Berbagai nama satuan wilayah tempat tinggal bersama dan kesatuan masyarakat hukum di Indonesia khususnya yang berasas teritorial dan campuran telah ikut serta memberikan warna indah dan kekayaan tersendiri dalam budaya Indonesia.
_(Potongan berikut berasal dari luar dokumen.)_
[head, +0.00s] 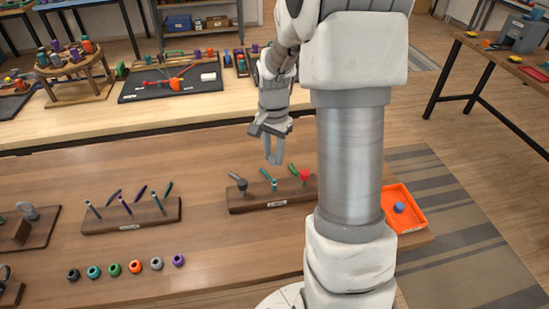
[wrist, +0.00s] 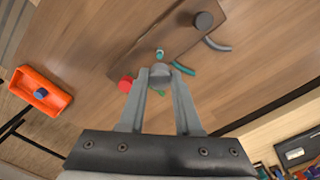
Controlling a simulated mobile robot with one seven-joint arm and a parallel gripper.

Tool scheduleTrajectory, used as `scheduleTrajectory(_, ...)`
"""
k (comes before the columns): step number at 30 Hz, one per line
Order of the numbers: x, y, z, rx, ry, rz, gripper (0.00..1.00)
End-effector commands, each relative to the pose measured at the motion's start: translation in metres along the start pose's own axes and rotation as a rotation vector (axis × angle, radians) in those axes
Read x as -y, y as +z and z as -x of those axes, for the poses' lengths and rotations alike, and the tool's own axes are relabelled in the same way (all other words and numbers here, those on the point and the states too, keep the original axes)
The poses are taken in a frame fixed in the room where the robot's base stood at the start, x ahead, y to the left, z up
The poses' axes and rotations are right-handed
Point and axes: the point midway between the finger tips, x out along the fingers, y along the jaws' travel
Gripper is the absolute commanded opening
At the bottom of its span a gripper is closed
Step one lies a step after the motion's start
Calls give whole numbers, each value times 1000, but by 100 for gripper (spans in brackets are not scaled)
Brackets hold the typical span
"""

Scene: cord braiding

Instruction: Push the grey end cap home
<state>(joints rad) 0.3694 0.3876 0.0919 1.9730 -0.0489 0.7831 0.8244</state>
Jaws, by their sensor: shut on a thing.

Nama-nama tersebut antara lain seperti contoh di bawah ini yaitu :
  1. Desa dengan Kampung, Kapunduhan, Kamandoran, Ampian, Cantilan, Dukuh, Banjar untuk di Jawa Barat, Jawa Tengah dan Jawa Timur serta Bali;
  2. Dhisa dengan Kampong-Kampong di Madura;
  3. Marga dengan Kampung, Dusun, Tiuh, di Sumatera Selatan (Palembang, Jambi, Lampung dan Bengkulu);
  4. Nagari dengan Kampuang dan Jorong di Sumatera Barat;
  5. Mukim dengan Gampong atau Meunasah di Aceh;
  6. Kuria dengan Huta dan Kesan di Tanah Batak;
  7. Tumenggungan atau Kampung di Kalimantan;
  8. Negorey dengan Soa dan Rumantau di Maluku;.
  9. Wanua dan Negoriy di Minahasa;
  10. Menoa, Laraingu, Kenaikan, Kefetoran dan Kedatoan di Nusa Tenggara Timur;
  11. Banjar dan Lomblan di Nusa Tenggara Barat;
  12. Penanian atau Buah di Tanah Toraja;

Satuan-satuan organisasi kewilayahan kesatuan-kesatuan masyarakat hukum dengan nama-namanya sebagaimana tersebut diatas itu merupakan satuan organisasi ketatanegaraan sekalipun terkecil dan sederhana yang pada masa lampau telah pula merupakan bagian dari suatu kerajaan.

Nama-nama satuan organisasi kewilayahan tersebut di atas masih disebut-sebut oleh masyarakat awam setempat sehari-hari hingga saat ini.

Sekalipun bermacam-macam nama dan sebutan serta asal mula terbentuknya satuan-satuan organisasi kewilayahan kesatuan masyarakat hukum tersebut, namun asasnya atau landasan hukumnya hampir sama untuk seluruh Indonesia, yaitu berlandaskan kepada adat, kebiasaan dan hukum adat.

Dengan demikian dapatlah secara umum ditemukan suatu pengertian atau batasan tentang Desa atau yang semacam Desa sebagai berikut :
Desa adalah suatu kesatuan masyarakat berdasarkan Adat dan Hukum Adat yang menetap dalam suatu wilayah yang tertentu batas-batasnya; memiliki ikatan lahir dan batin yang sangat kuat, baik karena keturunan maupun karena sama-sama memiliki kepentingan politik, ekonomi, sosial dan keamanan; memiliki susunan pengurus yang dipilih bersama; memiliki kekayaan dalam jumlah tertentu dan berhak menyelenggarakan urusan rumah tangganya sendiri.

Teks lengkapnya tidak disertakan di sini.